Malkani’s views on Muslim and Christian converts were far from agreeable. However, instead of bearing a grudge against the community, he showed a high regard for Muslim history. In a collection of essays published as India First, he wrote: “Many Muslim countries are occupied. Even after ‘Independence’ their governments are either toppled or turned into puppets. Their oil wealth goes to enrich the West. Their oil revenues are diverted to arms purchase. Neighbouring countries are encouraged and armed — to fight each other … In Iran when Mossadeq’s popular government nationalised oil, they toppled him. So much money was distributed as bribes that Nehru told the Indian parliament that the value of the dollar fell in Tehran bazaar.”

Nehru’s ‘sins’ have been listed aplenty. “The evil that men do lives after them; the good is oft interred with their bones,” said Shakespeare. The allegations ranged from his apparent stubbornness that led to Partition to his handling of the Kashmir dispute and ties with China. Would it not be fair to assess Vajpayee’s legacy with equal rigour? His musings from Kumarakom showed him up as a statesman. His easy affable ways with the opposition are missed today because his successor betrays no such quality.

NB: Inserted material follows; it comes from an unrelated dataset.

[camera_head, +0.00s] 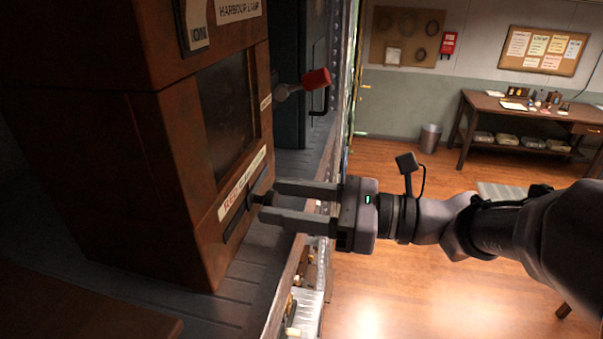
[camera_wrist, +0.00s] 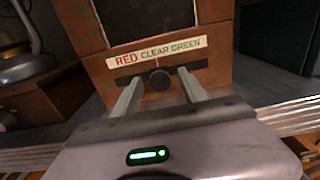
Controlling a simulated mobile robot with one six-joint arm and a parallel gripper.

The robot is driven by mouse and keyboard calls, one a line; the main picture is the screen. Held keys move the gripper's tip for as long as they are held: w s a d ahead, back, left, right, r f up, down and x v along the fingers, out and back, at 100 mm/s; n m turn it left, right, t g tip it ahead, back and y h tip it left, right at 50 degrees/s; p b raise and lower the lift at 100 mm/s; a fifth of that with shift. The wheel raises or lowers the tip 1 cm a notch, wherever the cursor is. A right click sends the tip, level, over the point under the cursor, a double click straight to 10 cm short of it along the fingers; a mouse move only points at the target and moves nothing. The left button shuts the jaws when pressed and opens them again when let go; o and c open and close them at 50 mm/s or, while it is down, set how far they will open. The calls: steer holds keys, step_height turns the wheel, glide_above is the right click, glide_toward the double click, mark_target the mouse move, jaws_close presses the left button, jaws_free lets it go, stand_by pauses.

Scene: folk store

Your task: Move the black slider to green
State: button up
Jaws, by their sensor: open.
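The black slider (camera_head: 264,198) is a round dark knob on a slot in the front of a rusty brown cabinet. In the wrist view the slider (camera_wrist: 159,78) sits near the middle of its slot, below the word CLEAR. A label strip (camera_wrist: 157,51) above it reads RED, CLEAR, GREEN from left to right. My gripper (camera_head: 270,201) is open, with its fingertips close to the cabinet front. In the wrist view one finger is left of the knob and one right, with gaps on both sides.
A dark window (camera_head: 228,103) is above the label. The cabinet stands on a grey slatted shelf (camera_head: 247,268). A wooden desk (camera_head: 530,115) and a bin (camera_head: 430,138) stand far behind, across open floor.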

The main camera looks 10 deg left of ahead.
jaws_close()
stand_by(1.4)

But Vajpayee left too many skeletons in his cupboard to be overlooked. Rajiv Gandhi has been accused of favouring a botched law to restrict media freedoms. It was Vajpayee though who got an Indian magazine’s woman journalist removed from covering his PMO. There’s no space here to go into Ayodhya or Nellie or Gujarat or even the ghastly murder of an Australian missionary and his two sons by Hindutva zealots, some of these when Vajpayee was prime minister.

During a 13-day stint as prime minister, Vajpayee, without facing a trust vote in parliament, agreed to a damaging financial deal with the US-based Enron power company. And why forget the arms scam, which forced his defence minister to resign, or when his party chief was caught with his hands on the till?

It was under his watch that Muslim extremists hijacked an Indian Airlines plane and got Masood Azhar and several others freed in Taliban-ruled Kandahar. Imagine the furore had an opposition leader carried out the transaction. They would perhaps be incinerated on the streets. It was under Vajpayee’s watch that a mere shepherd helped locate Pakistani positions in Kargil. And while we may accuse Modi of playing sectarian politics with the cow, it was Vajpayee who actually introduced cow protection as a state policy in the president’s address to parliament.

It is not how people go. It is about what they leave behind in the bargain that counts.